IT employees should develop their leadership and persuasion skills if they want to become IT managers, an analysis of key workplace competencies has revealed.
Employment research firm SHL Group has identified the critical differences between IT managers and the technical staff who work for them. The company's tests are among the most frequently used by employers to spot future managers.
According to SHL, the biggest difference between the competencies needed for an IT manager's role and a technical IT role is the manager's need to lead and persuade. IT managers also need to have strong competencies in working with people, adhering to principles, establishing strategies, planning, following procedures, adapting to change and handling pressure.

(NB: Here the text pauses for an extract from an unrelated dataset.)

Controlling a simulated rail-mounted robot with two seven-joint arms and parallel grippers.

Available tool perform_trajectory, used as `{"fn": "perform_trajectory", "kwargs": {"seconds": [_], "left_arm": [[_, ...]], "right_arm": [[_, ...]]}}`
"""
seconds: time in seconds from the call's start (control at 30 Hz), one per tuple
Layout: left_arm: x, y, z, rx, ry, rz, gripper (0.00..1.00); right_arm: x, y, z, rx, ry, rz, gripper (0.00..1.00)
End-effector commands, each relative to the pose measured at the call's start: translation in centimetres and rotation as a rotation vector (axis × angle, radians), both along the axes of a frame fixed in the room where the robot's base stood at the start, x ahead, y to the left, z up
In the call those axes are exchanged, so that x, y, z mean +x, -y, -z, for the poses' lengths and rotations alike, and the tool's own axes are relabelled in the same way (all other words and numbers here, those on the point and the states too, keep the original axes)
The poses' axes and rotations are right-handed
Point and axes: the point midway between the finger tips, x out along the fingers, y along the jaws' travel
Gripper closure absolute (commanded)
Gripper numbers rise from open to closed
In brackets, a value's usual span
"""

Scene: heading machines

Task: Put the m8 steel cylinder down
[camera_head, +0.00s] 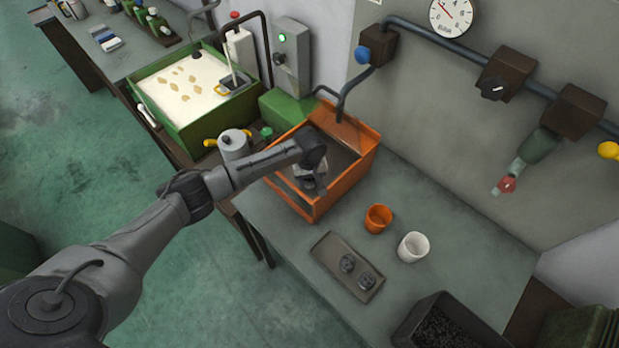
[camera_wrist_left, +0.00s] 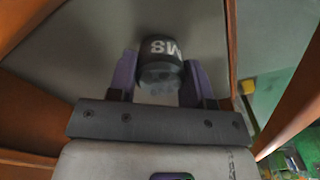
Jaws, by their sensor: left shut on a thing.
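The m8 steel cylinder (camera_wrist_left: 161,62) is dark, with white lettering that appears upside down in the left wrist view. My left gripper (camera_wrist_left: 158,84) is shut on it, a purple finger on either side. In the head view my left gripper (camera_head: 310,180) is down inside the orange bin (camera_head: 352,180), and my wrist hides the cylinder there. I cannot tell whether the cylinder touches the bin floor. My right gripper is not in view.
A dark box (camera_head: 445,325) is at the front right. A green sand-filled tub (camera_head: 190,130) stands left.

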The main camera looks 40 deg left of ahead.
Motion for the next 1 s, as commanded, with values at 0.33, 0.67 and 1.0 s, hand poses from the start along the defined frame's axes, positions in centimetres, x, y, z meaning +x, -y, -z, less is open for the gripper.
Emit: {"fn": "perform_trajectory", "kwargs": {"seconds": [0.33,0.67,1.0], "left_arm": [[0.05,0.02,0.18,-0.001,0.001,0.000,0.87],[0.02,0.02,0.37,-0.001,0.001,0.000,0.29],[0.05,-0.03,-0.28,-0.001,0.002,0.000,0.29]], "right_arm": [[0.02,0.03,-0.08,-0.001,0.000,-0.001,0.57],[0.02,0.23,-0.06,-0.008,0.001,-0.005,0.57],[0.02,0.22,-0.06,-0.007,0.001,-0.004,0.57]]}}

Applying technology and being creative are the only two competencies that are more important for technical IT jobs than for IT management jobs, SHL's research reveals.
Dave Bartram, research director at SHL, said, "The software engineer might have a profile that looks very much like the profile for a manager. Someone who very clearly fits the system engineer profile, however, would have more difficulty moving into a management sort of role."
SHL has put every ability that could be needed for a role into 20 different categories that its researchers have defined. The 20 competencies, which could be either skills or talents, are used in every role to varying degrees.
People in technical roles who have already developed the most important competencies for management should be able to move up the career ladder relatively easily, SHL said.
SHL Group has built a database of competencies that are needed for many of the most popular IT occupations. Researchers decide which competencies managers need by observing people at work. They also compare their conclusions with international databases of workplace competencies.